Bon après-midi à tous et merci à l’Institut Schiller de me donner l’occasion de prononcer ce discours sur l’état de l’Union européenne et le système financier européen.

En résumé, avant de faire le bilan de l’économie et du système financier européen, quelques mots sur ce qui vient de se passer ce vendredi, c’est-à-dire le résultat surprenant du référendum au Royaume Uni sur son appartenance à l’UE.

Comme je l’ai dit, il s’agit d’un résultat « surprenant » et d’un message très fort pour plus de démocratie en direction de l’UE et les institutions européennes. L’UE a ignoré la volonté des peuples, en forçant l’intégration politique, ce qui n’est pas la bonne façon pour l’Europe de coopérer. Je me rappelle des référendums en 2005 sur la Constitution européenne qui ont été ignorés par les gouvernements français et hollandais et je me rappelle en 2008, le référendum en Irlande sur le Traité de Lisbonne. À chaque fois, les institutions européennes ont décidé d’ignorer le vote citoyen et le Brexit résulte de ce manque de vision politique d’une Europe unie fondée sur la coopération entre États.

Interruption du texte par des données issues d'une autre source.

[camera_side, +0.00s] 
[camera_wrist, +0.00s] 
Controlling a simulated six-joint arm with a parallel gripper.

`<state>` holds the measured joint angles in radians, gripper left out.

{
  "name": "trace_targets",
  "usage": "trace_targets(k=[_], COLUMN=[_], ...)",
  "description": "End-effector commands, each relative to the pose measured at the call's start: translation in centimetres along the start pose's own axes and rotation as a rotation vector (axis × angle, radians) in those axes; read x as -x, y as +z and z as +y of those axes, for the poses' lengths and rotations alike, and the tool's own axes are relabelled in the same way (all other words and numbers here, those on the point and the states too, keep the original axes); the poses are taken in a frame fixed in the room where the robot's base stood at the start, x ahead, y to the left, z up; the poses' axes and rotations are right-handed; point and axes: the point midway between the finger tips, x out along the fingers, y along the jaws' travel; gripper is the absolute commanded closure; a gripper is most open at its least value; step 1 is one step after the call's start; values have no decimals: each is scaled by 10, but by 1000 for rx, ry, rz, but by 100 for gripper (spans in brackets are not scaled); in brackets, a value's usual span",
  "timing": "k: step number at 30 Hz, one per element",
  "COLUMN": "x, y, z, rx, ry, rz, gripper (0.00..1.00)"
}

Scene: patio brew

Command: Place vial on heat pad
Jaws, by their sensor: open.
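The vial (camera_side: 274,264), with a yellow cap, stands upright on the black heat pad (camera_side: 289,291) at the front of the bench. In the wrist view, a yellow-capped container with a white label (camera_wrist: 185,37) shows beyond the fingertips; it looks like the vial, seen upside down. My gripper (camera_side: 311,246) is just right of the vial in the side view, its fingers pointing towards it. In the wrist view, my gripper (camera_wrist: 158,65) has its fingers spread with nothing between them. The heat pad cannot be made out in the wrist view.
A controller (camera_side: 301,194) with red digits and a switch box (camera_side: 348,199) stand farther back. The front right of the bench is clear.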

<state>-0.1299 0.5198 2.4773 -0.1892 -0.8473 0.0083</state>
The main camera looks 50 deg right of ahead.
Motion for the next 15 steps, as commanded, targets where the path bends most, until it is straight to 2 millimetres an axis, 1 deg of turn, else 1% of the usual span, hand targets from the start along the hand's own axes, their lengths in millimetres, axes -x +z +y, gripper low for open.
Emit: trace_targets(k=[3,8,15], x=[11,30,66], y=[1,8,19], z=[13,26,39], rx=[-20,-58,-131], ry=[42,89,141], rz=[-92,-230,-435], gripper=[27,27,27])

Je pense que le Brexit est une occasion fantastique pour les pays européens pour s’asseoir autour d’une table afin de faire l’état des lieux et constater l’échec de l’Union européenne, tout ceci afin de lancer un nouveau projet, un projet alternatif ; car l’Europe est une chose bien différente de l’Union européenne et je défends l’Europe et les citoyens européens (applaudissements). Et comme j’étais en train de le préciser, il s’agit d’essayer de présenter un projet alternatif pour l’Europe, capable de ramener la croissance économie en Europe, et un projet qui respectera les différences qu’ont les pays européens, et ceci dans le cadre d’une réelle coopération. Ainsi, une Europe qui se concentre sur les vrais besoins de l’économie réelle, l’Europe des PME et des citoyens, et non pas une Europe au service de la spéculation ou de la finance des grandes banques comme l’UE actuelle.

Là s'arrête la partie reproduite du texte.